Boxing is one of the world’s most popular sports, and it’s given rise to some of the greatest moments in sports history.

While modern boxing may not seem that old, the sport itself dates back thousands of years to Ancient Greece, where it quickly became a sensation among the people of that time.

The Earliest Records

Some of the earliest records of boxing can be traced back to Egypt around 3000 BC. The sport had been first introduced as part of the Olympic Games in 7th century BC, where leather strips were used to bind the hands of the boxers and their forearms for protection.

Records have also been found of boxing being a popular pastime in Sumerian in Iraq from the 3rd millennium BC. The Mesopotamian nations of Babylonia and Assyria have also shown records that it was popular among the people. Ancient India also had its own forms of boxing, with the earliest records coming from the classic Vedic epics, such as Rig Veda and Ramayana.

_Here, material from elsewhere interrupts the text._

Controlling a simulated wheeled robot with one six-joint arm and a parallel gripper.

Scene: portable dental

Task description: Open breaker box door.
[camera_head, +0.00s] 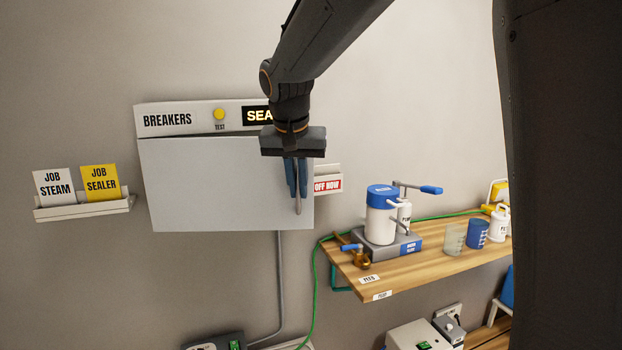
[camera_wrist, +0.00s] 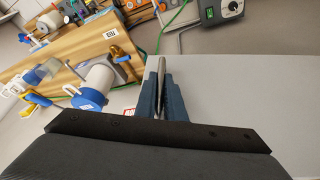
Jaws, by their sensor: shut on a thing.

Some years later, when the sport had found its way to the ancient Roman Empire, the leather strips were replaced with the cestus, which was a glove that had been studded with metal. Boxing matches at the time were far more violent than they are today, and they usually ended with the death of one of the contenders.

Moving To England

Once the Roman Empire collapsed, many of their pastimes disappeared with them. Boxing would resurface many years later in 17th century England, and organised boxing matches first begun in 1880. It only had five weight classes at the time, including Bantam, Feather, Light, Middle, and Heavy. Another form of the sport was known as prizefighting, and consisted of bare-knuckle boxing that became widely followed on the streets of London.

The first record of this can be found in the London Protestant Mercury from 1681, with the first champion being James Figg in 1719. It’s also when sports betting began to make a rise, leading to the industries we have today. It had also been the period of time where the term “boxing” was first used, and it’s a term that has remained as part of the sport’s official events to this day.

Modern Boxing

Boxing made its modern debut at the 1904 Olympic games that took place in St Louis, USA. The USA had been the only country that entered the competition, meaning they won all of the medals for that year.

American boxers continued to dominate the sport, where the won a total of 109 medals, including 48 gold, out of the 842 that were up for competition, and were followed closely by the Russians and Cubans. Boxing has since been staged at every edition of the Olympic games, expect in 1912 as Swedish law had banned the sport outright.

Women’s Boxing would make its debut at the 2012 London Games that took place in London. The current iteration of the sport currently has 11 men’s events, but the Olympic Games committee has since explained that future games will feature 10 men’s and 3 women’s events.